If anything, that might be a thing that hurts this comeback – its that it is just so unremarkable. And such an expensive way of aiming to make a vague girl anthem, and ending up with a couple of cameos and a song that feels destined to be used in an advertisement for feminine hygiene products or a tasteless Amy Schumer movie in a couple of years time.

That’s not to say that this song won’t shift some units – a popstar of Perry’s stature will always get plays, and there’s swathes of the general public who just aren’t bothered by these things and haven’t read all the discourse – but if you’re reading a pop culture site that likes talking about these things and expecting a shrug, you’re in the wrong place.
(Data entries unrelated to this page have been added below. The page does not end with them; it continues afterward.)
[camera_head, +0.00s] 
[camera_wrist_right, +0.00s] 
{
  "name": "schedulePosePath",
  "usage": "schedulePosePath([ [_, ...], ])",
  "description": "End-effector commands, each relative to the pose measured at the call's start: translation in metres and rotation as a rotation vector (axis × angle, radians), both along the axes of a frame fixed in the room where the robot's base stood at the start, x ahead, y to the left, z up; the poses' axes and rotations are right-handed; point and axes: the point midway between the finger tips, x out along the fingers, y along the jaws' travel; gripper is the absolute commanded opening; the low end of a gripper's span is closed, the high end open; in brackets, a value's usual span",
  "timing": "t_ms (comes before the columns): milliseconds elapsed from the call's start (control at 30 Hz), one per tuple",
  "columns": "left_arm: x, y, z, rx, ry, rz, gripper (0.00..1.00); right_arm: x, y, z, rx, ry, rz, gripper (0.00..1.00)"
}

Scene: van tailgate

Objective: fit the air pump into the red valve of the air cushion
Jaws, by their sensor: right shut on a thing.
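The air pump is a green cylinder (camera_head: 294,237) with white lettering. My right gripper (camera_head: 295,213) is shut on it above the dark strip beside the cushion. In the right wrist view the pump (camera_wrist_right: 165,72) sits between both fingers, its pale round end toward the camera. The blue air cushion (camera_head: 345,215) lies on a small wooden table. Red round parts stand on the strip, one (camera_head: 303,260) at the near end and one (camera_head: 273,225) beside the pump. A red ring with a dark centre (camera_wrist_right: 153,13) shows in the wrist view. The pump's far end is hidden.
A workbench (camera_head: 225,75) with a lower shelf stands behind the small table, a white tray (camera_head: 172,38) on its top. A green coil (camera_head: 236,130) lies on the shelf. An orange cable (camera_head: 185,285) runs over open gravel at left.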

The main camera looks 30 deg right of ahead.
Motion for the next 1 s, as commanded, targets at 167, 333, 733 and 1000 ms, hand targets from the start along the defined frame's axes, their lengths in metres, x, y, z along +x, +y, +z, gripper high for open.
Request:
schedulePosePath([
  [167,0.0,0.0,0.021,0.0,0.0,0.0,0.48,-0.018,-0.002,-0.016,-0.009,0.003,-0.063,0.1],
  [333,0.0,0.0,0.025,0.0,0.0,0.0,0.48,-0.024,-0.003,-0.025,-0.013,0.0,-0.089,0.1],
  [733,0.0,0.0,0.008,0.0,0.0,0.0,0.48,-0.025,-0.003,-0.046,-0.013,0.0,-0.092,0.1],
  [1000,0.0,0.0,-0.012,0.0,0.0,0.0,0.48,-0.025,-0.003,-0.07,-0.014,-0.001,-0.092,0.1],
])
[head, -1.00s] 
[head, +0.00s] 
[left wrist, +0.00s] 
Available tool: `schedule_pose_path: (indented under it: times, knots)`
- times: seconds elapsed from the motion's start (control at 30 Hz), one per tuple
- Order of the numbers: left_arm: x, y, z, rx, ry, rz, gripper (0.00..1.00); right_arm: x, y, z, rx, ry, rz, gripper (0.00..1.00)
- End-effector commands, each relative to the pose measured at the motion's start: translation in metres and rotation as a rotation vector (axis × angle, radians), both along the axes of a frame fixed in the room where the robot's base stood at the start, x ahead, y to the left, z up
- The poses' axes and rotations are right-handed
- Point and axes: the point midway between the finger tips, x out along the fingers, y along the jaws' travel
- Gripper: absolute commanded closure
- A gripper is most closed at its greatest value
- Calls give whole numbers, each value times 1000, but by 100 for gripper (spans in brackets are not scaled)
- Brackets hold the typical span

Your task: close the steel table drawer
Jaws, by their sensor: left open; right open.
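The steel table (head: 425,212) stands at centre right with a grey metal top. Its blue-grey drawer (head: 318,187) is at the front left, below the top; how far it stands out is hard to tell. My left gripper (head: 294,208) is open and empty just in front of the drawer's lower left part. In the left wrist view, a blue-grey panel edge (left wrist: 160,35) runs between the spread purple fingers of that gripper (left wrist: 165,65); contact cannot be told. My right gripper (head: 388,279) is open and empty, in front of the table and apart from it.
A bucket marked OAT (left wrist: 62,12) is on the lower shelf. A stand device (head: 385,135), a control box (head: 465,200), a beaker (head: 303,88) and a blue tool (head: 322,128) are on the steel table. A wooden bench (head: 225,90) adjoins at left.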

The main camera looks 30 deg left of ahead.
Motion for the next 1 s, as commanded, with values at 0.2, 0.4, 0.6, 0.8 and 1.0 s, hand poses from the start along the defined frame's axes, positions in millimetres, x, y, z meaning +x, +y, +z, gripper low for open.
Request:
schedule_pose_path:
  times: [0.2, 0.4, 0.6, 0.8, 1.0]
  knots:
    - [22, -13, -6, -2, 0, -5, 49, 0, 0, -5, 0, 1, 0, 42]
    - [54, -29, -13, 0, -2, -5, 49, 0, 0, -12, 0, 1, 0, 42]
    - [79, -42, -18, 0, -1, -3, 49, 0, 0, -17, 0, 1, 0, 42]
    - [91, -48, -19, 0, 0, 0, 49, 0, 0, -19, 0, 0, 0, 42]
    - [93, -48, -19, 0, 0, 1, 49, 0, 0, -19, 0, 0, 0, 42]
Perry still has clout, she’ll still book some arenas and put a show on, and of course, ‘California Gurls’ is still a shedload of fun – but from a place where everyone was rooting for her after the awful way she was treated by Russell Brand, to being in a position where she’s been accused of courting the alt-right, and now working with one of the most troubling men in pop, all under the thin guise of empowerment, this latest misstep is in a line of bizarre career decisions.